Quale delle due azioni può essere considerata quella pietosa? Non c'è una risposta oggettivamente 'esatta', ognuno risponderà seguendo l'una o l'altra inclinazione individuale e ogni scelta sarà ugualmente 'valida' in termini di Libero Arbitrio; ma per tutta la vita seguirà poi quello stesso modello, percorredolo fino alle estreme conseguenze. E quelle conseguenze non saranno, logicamente, altrettanto uguali.

Sullo sfondo di questa vera e propria giostra, in senso metaforico ma anche letterale, Silvia Obici fa muovere il suo protagonista, Roberto Moggia, rimasto orfano da bambino e allevato amorevolmente dagli zii ma nato all'interno di una famiglia che si regge su equilibri malavitosi, i quali lo porteranno a compiere svariati omicidi. Roberto capirà le dinamiche di cui abbiamo parlato nelle righe precedenti solo quando si troverà nella situazione di dover effettuare un'opera di revisionismo della propria vita.

In questo finale, però, i passaggi fra le differenti situazioni si fanno più frenetici e cervellotici. A un certo punto si perde di vista il protagonista e l'accento si sposta sul processo revisionistico della vita di Giuseppe, il boss della famiglia Moggia, rivelando così una storia di abusi e perdite che l'hanno trasformato nell'uomo crudele che è diventato. La sua vicenda getta luce anche su chi sia il misterioso barista che ricorre nel corso dell'intero romanzo.  Ma mentre l'intento dell'autrice è quello di chiarire al lettore i ruoli dei vari personaggi, l'impressione globale che se ne ricava, nell'economia dell'intero libro, è un po' confusionaria. E' a causa di questo finale altalenante che il volume perde per strada una mezza stella sulla valutazione, quando altrimenti ne avrebbe meritate tre, attestandosi infine sulle due e mezzo (anche se la nostra grafica, come sapete, può dare conto solo della cifra tonda).

In definitiva, una storia che richiede un'attenzione costante per non smarrirsi nelle sue molte giravolte e che probabilmente richiede più di una lettura per comprendere tutti gli incastri fra i vari episodi.
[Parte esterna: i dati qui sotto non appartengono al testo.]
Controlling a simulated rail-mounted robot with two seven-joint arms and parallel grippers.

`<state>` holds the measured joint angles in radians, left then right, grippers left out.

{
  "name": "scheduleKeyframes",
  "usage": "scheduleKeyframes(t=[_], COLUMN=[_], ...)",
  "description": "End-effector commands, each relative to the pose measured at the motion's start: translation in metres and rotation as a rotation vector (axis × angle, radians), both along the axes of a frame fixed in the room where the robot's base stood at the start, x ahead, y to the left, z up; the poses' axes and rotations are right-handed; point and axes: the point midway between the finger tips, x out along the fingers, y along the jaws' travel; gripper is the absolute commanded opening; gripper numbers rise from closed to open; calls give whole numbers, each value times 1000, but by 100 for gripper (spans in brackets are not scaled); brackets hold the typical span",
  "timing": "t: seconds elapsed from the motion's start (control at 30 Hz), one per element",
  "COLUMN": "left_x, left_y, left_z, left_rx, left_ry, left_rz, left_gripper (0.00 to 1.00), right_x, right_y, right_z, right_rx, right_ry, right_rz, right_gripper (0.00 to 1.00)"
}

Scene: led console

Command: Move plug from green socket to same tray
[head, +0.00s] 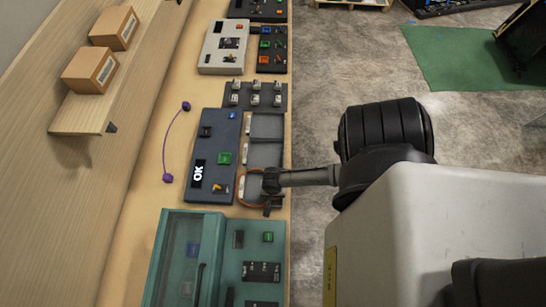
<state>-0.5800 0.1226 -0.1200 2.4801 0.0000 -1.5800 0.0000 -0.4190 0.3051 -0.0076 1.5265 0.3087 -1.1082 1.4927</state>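The dark blue console (214,140) lies on the bench with a display reading "OK". A green square (224,158) sits on its face; I cannot tell whether a plug is in it. A grey tray (264,141) with compartments lies along the console's right side. An orange cable (241,190) curves at the tray's lowest compartment, beside my right gripper (270,200). The gripper is over that compartment and hides part of it. Its fingers are too small and dark to show whether they hold a plug. My left gripper is not in view.
A purple cable (168,140) with two plug ends lies on the bench left of the console. A teal console (220,255) is below, and a grey switch panel (256,97) above. Two cardboard boxes (90,70) stand on a shelf at the upper left.

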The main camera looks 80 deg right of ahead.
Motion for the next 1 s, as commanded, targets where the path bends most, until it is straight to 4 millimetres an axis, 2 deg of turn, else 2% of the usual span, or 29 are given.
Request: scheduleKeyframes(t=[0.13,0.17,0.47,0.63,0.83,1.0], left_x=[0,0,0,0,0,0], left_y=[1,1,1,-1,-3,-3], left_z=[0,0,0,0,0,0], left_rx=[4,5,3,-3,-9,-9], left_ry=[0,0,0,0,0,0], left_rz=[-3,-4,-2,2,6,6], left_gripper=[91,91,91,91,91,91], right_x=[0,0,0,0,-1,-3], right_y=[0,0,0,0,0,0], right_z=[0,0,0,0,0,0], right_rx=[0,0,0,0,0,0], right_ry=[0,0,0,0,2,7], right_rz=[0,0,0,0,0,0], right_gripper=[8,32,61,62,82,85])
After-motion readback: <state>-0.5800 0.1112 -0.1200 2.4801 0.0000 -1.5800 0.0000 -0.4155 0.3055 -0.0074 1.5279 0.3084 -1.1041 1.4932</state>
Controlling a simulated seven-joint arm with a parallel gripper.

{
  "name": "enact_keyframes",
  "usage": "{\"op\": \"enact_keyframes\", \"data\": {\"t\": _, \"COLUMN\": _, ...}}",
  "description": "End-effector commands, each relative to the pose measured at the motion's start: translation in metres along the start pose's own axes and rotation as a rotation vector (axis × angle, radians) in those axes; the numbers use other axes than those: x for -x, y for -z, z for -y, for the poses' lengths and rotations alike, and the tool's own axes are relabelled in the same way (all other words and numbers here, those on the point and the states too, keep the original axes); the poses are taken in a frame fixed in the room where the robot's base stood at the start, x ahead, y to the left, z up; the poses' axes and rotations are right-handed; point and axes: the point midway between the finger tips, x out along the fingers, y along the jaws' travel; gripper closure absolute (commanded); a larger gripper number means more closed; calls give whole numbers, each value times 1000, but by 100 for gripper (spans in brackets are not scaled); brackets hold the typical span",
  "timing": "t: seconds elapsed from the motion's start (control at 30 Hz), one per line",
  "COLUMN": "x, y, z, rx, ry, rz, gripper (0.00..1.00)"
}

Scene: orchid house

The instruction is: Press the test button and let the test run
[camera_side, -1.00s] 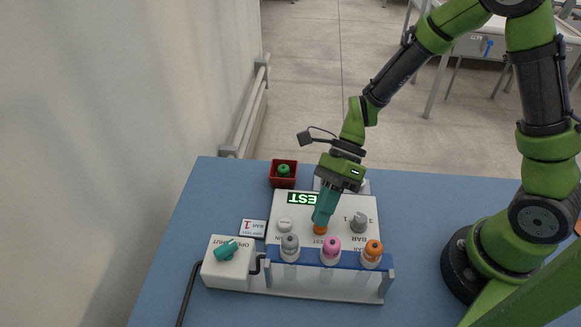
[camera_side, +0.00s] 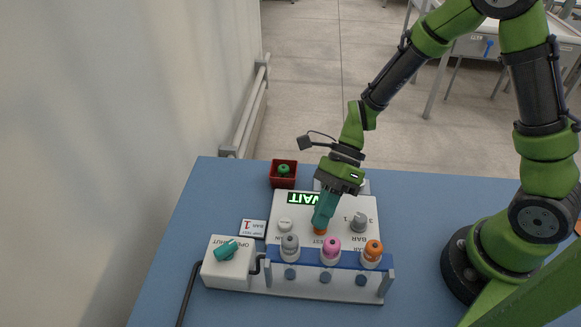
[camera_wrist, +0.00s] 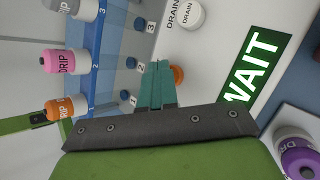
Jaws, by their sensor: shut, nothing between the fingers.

Indicato comunque solo a chi è alla ricerca di un Fantastico un po' diverso e pensato per stimolare la riflessione sulle conseguenze sui risvolti probabilistici con cui ogni giorno abbiamo a che fare nella nostra vita. Sconsigliato invece, assolutamente, a chi è alla ricerca di un fantastico disimpegnato, d'evasione, o d'avventura.